Place

Oak Ridge Wayside: Atomic City ABCs

Manhattan Project National Historical Park

A wayside exhibit with text and several images of different housing types in Oak Ridge, TN.
The Oak Ridge Alphabet Houses wayside.

NPS

Quick Facts

Historical/Interpretive Information/Exhibits

Subtitle
Alphabet Houses of Oak Ridge

Main Text
Across the World War II home front, industrial centers and port cities experienced phenomenal growth. Americans flocked to these “boom towns” looking for good paying jobs that supported the fighting in Europe and the Pacific. With the employment needs of the project vastly exceeding US Army estimates, Manhattan Project administrators faced housing shortages at all sites. In Los Alamos, nearly any school building or homesteader cabin was fair game to house workers. Oak Ridge, the largest city of the project, faced an acute housing need as workers rushed to build homes for the 75,000 workers and dependents to reside in the town by 1945.

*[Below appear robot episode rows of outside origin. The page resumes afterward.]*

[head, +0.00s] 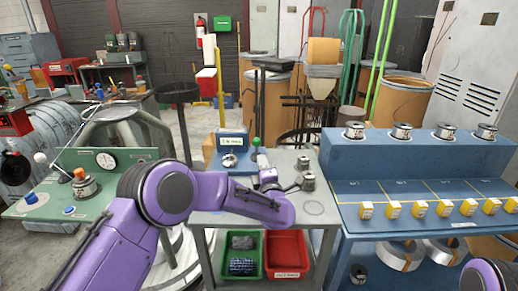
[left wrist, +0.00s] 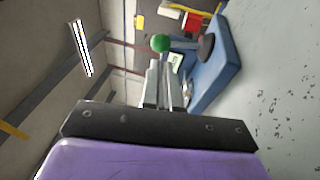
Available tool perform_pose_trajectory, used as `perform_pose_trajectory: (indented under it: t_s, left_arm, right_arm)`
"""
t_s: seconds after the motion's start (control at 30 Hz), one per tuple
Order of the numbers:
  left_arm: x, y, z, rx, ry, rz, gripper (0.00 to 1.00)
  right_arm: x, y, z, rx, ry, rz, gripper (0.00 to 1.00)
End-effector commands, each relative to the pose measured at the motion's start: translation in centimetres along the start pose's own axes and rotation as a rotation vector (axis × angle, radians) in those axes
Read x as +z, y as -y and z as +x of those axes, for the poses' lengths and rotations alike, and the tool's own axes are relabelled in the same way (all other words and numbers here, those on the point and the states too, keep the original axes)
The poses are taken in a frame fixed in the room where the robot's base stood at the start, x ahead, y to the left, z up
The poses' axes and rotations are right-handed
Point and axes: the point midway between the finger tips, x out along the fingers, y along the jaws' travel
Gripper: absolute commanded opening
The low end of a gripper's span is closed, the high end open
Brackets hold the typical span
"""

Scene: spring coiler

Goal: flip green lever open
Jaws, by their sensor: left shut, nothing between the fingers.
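The green lever shows as a round green knob (head: 256,141) beside a blue device (head: 231,139) with a white label, on the grey table. In the left wrist view the green knob (left wrist: 160,43) appears just past my fingertips, with the blue base (left wrist: 218,62) to its right. My left gripper (head: 262,154) is shut and empty, its fingers pointing away toward the knob. In the left wrist view its fingers (left wrist: 163,82) lie close together. My right gripper is out of view.
The grey table (head: 314,208) also holds small metal parts (head: 306,180) right of my gripper. Green (head: 243,275) and red (head: 285,276) bins sit below. A blue bench (head: 420,185) with spools and yellow blocks stands right. A green panel (head: 100,190) with knobs stands left.

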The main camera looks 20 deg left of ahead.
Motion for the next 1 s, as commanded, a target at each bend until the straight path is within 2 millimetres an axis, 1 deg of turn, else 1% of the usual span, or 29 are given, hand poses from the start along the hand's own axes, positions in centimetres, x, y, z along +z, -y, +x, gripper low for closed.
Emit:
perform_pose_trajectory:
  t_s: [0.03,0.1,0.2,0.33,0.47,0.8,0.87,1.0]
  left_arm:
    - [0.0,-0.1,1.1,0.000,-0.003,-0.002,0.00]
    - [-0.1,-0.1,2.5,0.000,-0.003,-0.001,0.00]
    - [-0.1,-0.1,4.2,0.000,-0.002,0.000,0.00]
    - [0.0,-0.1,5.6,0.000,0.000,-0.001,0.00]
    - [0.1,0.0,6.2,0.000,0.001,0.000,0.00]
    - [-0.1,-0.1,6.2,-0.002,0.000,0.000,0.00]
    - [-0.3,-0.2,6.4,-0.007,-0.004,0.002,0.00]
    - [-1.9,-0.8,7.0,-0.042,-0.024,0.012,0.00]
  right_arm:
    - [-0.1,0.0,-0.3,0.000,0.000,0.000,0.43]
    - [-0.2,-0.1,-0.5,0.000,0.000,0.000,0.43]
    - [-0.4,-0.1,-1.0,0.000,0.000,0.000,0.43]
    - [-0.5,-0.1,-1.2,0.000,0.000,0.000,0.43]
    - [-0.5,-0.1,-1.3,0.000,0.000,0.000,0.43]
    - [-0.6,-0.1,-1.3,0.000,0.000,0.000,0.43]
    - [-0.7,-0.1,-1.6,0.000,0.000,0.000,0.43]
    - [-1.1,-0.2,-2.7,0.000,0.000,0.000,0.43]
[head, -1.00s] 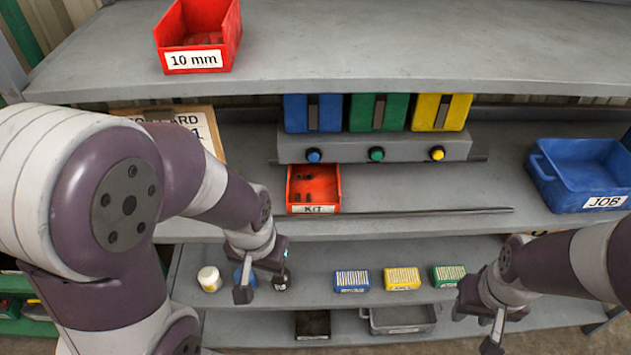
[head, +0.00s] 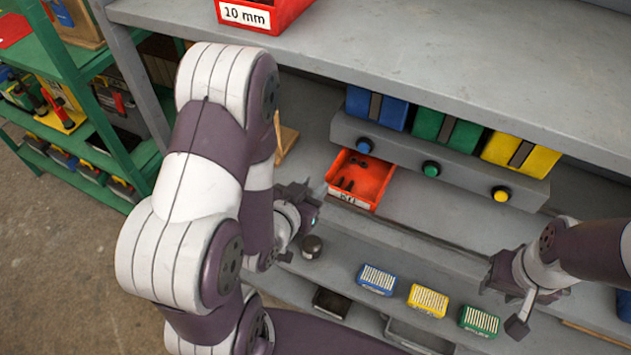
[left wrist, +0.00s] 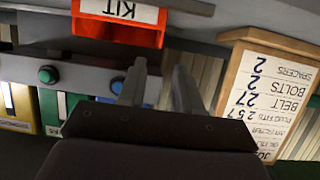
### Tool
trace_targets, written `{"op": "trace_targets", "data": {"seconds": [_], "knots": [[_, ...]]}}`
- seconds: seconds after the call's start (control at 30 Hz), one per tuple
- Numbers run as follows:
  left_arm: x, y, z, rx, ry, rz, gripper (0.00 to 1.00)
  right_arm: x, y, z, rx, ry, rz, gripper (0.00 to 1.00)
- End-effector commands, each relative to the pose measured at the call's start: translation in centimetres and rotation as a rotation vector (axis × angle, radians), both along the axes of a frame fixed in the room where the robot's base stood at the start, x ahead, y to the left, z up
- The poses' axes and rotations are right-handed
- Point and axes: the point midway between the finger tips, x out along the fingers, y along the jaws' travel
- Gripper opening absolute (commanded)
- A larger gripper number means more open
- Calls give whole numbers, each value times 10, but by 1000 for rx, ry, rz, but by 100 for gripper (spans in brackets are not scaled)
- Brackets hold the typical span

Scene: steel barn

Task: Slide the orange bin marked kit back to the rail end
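The orange bin marked KIT (head: 372,184) sits on the middle shelf at the left end of a thin dark rail (head: 435,240). Small dark parts lie in it. Its label shows upside down in the left wrist view, where the bin (left wrist: 88,28) is at the top. My left gripper (head: 303,200) is just left of the bin, apart from it. In the left wrist view its two fingers (left wrist: 158,88) stand apart with nothing between them. My right gripper (head: 505,302) hangs at the right, in front of the lower shelf, its fingers apart and empty.
A grey unit with blue, green and yellow bins (head: 446,131) and coloured knobs stands behind and right of the KIT bin. A list board (left wrist: 262,105) is near my left gripper. The shelf above (head: 440,62) overhangs. Blue, yellow and green boxes (head: 428,300) are below.

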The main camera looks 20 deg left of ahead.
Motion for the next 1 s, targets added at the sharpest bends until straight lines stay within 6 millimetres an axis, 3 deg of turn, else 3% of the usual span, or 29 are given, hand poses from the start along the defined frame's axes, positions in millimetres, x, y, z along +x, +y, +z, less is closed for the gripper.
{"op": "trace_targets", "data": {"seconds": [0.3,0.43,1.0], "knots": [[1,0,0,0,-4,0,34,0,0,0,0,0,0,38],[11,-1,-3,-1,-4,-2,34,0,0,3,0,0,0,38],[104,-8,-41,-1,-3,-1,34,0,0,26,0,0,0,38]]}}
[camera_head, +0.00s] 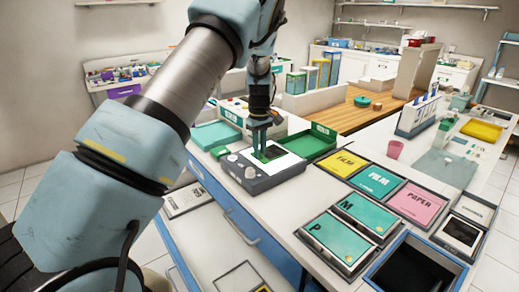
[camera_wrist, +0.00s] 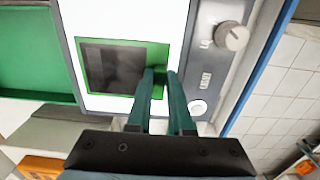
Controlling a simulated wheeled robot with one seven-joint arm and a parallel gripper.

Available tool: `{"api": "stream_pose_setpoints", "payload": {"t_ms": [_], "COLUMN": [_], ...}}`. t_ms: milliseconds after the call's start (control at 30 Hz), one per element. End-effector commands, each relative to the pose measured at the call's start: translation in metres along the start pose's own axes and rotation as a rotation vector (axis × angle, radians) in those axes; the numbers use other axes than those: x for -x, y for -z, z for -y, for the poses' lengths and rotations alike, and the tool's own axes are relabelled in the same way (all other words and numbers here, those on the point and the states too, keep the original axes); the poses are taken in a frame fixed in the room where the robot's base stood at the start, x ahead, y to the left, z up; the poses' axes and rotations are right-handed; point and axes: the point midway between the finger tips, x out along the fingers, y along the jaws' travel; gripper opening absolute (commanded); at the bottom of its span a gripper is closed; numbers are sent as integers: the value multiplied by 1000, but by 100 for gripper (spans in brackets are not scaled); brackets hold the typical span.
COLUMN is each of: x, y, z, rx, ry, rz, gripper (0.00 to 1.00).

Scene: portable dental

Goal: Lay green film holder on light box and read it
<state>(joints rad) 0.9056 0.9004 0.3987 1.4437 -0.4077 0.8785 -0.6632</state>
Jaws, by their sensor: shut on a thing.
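The green film holder (camera_wrist: 120,92), a flat green frame with a dark film in it, lies over the white lit face of the light box (camera_wrist: 92,20) in the wrist view. My gripper (camera_wrist: 160,78) is shut on the holder's right edge, with its fingertips over the green border. In the head view, my gripper (camera_head: 262,152) points down over the light box (camera_head: 262,180). The holder (camera_head: 270,154) is partly hidden there by the fingers. It looks flat on the white face, but I cannot tell whether it fully touches.
A green tray (camera_head: 312,142) is right of the light box and a teal tray (camera_head: 213,135) is to its left. Colored film and paper boxes (camera_head: 372,180) lie to the right. A dark tray (camera_head: 412,270) is at the front. The box's knob (camera_wrist: 232,37) is close to my fingers.

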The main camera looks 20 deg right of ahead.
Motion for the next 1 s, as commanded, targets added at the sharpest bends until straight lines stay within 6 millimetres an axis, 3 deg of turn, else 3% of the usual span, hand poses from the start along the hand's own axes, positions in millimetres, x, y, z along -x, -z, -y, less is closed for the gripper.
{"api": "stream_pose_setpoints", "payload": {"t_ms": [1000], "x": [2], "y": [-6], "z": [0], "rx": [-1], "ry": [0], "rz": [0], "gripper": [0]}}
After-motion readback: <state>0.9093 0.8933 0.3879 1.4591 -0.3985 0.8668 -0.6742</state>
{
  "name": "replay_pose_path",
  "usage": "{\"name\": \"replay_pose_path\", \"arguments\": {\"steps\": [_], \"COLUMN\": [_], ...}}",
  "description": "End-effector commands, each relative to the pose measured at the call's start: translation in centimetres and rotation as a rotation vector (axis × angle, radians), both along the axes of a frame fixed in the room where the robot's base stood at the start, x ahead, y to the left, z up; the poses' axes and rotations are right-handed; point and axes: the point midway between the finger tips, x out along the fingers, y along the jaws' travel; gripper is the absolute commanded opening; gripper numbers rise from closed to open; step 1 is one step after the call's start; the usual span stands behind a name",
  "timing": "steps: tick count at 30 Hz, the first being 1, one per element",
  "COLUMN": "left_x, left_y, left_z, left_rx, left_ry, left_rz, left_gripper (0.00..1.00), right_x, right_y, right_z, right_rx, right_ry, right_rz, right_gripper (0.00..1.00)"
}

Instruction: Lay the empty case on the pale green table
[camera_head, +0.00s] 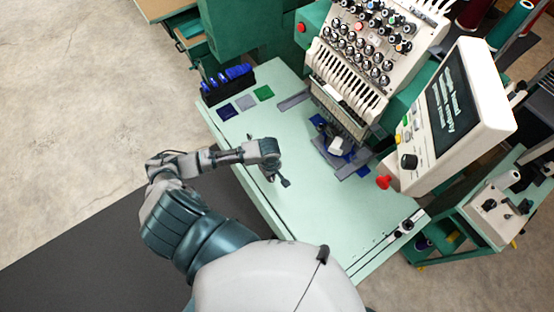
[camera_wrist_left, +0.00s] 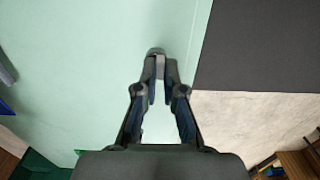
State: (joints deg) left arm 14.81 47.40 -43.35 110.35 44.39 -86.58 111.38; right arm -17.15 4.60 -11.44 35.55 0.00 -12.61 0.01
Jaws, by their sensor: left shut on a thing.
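The pale green table (camera_head: 312,208) runs diagonally through the head view and fills much of the left wrist view (camera_wrist_left: 80,60). My left gripper (camera_head: 279,180) is over the table's near left part, pointing down. In the left wrist view my left gripper (camera_wrist_left: 160,72) has its fingertips drawn together on a small dark grey piece (camera_wrist_left: 156,51), which I take to be the empty case. The fingers hide most of it. I cannot tell whether it touches the table. My right gripper is not in view.
A multi-needle embroidery machine (camera_head: 350,75) stands at the table's back, with a control screen (camera_head: 455,115) at right. A black holder with blue items (camera_head: 228,82) and coloured squares (camera_head: 245,102) lie at the far left. The table's middle is clear.

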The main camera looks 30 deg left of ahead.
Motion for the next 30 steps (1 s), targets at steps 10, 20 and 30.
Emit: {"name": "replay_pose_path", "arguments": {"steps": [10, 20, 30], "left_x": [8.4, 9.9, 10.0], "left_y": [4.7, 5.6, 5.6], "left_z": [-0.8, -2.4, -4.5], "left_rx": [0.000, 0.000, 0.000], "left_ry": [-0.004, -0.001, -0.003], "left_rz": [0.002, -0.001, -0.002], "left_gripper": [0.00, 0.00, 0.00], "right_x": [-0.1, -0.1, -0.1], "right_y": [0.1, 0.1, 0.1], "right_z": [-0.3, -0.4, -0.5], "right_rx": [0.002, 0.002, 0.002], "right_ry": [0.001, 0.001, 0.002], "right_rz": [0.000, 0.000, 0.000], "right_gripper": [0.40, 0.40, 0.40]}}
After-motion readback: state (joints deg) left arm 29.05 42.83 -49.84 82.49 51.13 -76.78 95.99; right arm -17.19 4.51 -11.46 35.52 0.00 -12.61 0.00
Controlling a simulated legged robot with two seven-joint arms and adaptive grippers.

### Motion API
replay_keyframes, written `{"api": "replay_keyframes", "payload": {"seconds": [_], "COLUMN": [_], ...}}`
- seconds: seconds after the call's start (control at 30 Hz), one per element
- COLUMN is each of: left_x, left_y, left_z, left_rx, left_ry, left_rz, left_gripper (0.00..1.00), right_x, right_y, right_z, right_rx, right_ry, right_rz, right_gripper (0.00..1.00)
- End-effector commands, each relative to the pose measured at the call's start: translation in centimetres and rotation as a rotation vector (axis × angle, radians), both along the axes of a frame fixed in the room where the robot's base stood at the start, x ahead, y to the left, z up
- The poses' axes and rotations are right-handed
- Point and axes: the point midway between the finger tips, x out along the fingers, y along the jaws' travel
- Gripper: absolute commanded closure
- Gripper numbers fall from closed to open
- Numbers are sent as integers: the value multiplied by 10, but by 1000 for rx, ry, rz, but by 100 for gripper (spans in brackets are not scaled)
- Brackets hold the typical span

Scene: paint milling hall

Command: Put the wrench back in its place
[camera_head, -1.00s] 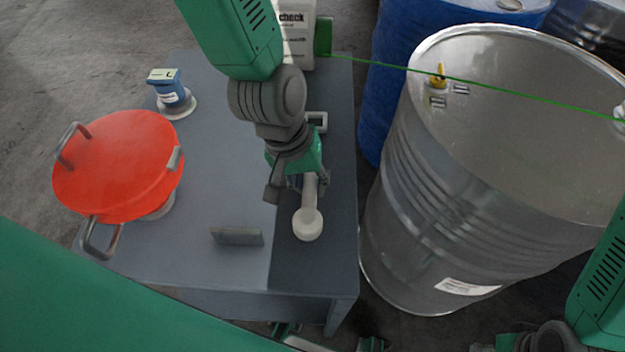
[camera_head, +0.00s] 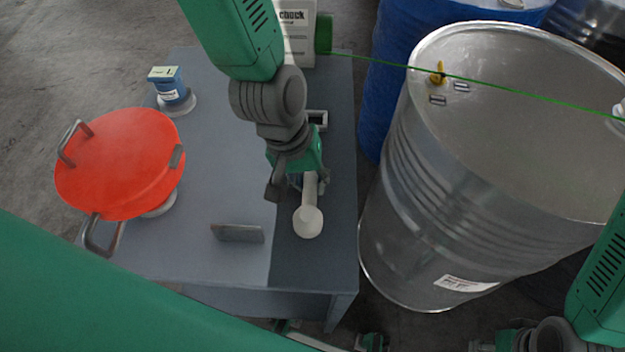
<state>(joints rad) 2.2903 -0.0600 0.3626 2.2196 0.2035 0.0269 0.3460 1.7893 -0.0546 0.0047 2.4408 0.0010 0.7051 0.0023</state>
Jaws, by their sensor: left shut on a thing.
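The wrench (camera_head: 309,212) is a pale, slim tool with a rounded, bulbous near end. It points toward me over the dark strip (camera_head: 305,268) on the right side of the grey table (camera_head: 215,150). My left gripper (camera_head: 294,187) is shut on its far part, which is partly hidden by the fingers. I cannot tell whether the wrench touches the table. A small grey bracket (camera_head: 318,120) stands beyond the gripper, partly hidden by the arm. My right gripper (camera_head: 490,345) is at the bottom edge, mostly cut off, and its jaws are unclear.
A red lidded pot (camera_head: 120,165) and a blue device (camera_head: 170,90) stand on the table's left. A small upright plate (camera_head: 237,233) stands near the front. A white container (camera_head: 298,35) is at the back. A steel drum (camera_head: 470,190) and blue drum (camera_head: 375,95) crowd the right.

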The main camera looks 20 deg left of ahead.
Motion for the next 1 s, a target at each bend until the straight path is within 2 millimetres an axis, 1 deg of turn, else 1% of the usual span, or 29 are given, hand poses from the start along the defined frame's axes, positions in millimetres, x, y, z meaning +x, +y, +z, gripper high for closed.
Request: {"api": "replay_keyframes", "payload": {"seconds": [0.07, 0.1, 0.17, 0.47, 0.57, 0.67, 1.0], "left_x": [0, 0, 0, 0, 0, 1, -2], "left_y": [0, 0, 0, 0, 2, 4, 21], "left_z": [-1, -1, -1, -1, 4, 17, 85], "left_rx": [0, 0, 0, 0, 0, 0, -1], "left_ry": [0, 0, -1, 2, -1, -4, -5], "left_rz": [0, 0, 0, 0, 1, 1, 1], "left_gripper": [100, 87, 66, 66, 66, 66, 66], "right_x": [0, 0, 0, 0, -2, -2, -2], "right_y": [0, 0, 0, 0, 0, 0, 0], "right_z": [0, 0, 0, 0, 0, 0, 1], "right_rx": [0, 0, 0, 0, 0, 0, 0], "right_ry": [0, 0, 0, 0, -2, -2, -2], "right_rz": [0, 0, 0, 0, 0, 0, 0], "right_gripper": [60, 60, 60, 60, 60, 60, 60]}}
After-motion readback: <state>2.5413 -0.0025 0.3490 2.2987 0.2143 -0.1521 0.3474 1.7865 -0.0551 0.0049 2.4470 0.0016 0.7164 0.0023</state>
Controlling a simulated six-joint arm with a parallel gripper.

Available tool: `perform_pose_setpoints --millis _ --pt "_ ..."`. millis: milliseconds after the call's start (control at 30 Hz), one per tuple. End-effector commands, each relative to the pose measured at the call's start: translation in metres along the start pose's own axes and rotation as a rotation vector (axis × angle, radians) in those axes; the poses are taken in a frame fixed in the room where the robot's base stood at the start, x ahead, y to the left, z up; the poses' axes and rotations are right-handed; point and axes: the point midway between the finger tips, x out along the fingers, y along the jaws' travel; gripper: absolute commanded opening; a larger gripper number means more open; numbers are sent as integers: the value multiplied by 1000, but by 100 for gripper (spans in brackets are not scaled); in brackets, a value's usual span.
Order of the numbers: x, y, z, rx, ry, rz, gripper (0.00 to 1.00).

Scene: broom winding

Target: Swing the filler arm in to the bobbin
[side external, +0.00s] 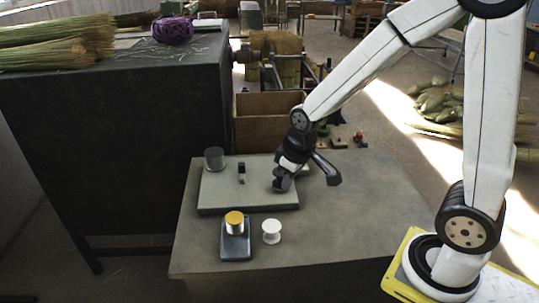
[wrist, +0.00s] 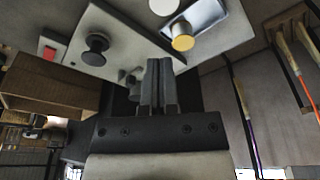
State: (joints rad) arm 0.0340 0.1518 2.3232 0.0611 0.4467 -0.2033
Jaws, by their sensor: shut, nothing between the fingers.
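In the side external view a flat grey machine plate (side external: 225,192) lies on the bench. A grey cylinder (side external: 214,158) stands at its back left and a small black upright part (side external: 241,173) near its middle. My gripper (side external: 280,186) is low over the plate's right part, fingers together and empty. In the wrist view the shut fingers (wrist: 159,66) point at the plate, beside small grey parts (wrist: 131,80), with a black knob (wrist: 97,43) to their left. I cannot tell which part is the filler arm.
A white spool (side external: 271,231) stands right of the tray. A wooden box (side external: 262,135) is behind the bench; a dark cabinet (side external: 120,150) with straw bundles is at left.

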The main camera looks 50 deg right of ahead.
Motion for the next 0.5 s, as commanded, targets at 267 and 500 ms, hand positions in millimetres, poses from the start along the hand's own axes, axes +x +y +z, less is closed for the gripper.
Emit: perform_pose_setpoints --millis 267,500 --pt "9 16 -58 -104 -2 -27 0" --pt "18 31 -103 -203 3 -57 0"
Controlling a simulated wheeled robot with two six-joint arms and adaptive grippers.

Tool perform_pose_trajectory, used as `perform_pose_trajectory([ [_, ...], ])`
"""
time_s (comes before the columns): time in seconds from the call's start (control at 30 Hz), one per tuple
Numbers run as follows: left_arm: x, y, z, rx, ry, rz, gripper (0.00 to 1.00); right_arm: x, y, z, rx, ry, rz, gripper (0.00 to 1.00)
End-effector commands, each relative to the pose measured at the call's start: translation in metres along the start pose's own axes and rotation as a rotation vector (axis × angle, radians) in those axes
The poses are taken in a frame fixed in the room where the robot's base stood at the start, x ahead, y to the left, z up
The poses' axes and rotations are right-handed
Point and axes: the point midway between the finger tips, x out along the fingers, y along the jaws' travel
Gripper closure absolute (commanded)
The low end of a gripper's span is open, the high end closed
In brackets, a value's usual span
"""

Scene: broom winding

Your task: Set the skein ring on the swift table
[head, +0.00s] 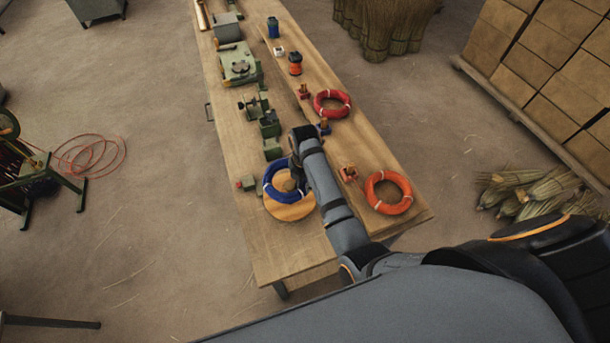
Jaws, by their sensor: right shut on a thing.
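The blue skein ring (270,190) has pale ties and is over the left part of the round wooden swift table (292,211). It is off-centre, toward the disc's far left. I cannot tell whether it touches the disc or hangs just above it. My right gripper (297,176) points down at the ring's right side and is shut on it. My own wrist and forearm hide the fingertips and part of the ring and disc. My left gripper is not in view.
An orange ring (376,206) and a red ring (317,105) lie on the workbench (285,253), right of my arm. Green machine parts (269,123) line its left side. The bench's near end is clear.

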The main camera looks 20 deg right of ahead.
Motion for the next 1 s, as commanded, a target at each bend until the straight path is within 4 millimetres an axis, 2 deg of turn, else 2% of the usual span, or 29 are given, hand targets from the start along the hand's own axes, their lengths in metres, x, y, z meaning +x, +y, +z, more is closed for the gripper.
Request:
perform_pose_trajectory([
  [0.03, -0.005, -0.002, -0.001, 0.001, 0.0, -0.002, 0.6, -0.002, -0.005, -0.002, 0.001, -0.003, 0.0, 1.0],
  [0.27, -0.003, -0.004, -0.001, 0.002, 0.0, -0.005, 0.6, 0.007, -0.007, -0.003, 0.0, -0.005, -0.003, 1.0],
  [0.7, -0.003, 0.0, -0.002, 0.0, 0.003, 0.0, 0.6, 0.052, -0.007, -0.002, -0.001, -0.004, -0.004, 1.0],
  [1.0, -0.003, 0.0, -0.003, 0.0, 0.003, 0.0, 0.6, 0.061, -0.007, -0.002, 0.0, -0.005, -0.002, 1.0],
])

Throughout Oak Ridge, housing varied from extremely temporary (plywood hutments) to semimobile (trailers and modular homes), to more permanent but still quickly constructed single-family homes (the Alphabet Houses). The Alphabet Houses were also known as cemestos, referencing the buildings’ cement and asbestos panels. Alphabet Houses, only available to higher-grade White workers, came in eight types, A through H, with larger home types generally later in the alphabet. Throughout the northern residential neighborhoods of Oak Ridge, these homes are still plentiful and actively lived in.

Exhibit Panel Description
A black and white exhibit panel on a black frame approximately four feet tall. The panel has a black band at the top and a title underneath that reads “Atomic City ABCs: Alphabet Houses of Oak Ridge." The right of the panel includes black and white photos of different housing types. The text of the panel is located at the left.

Visit this Exhibit Panel
This wayside is located in Elm Grove Park, 351 E. Tennessee Ave, Oak Ridge, TN 37830.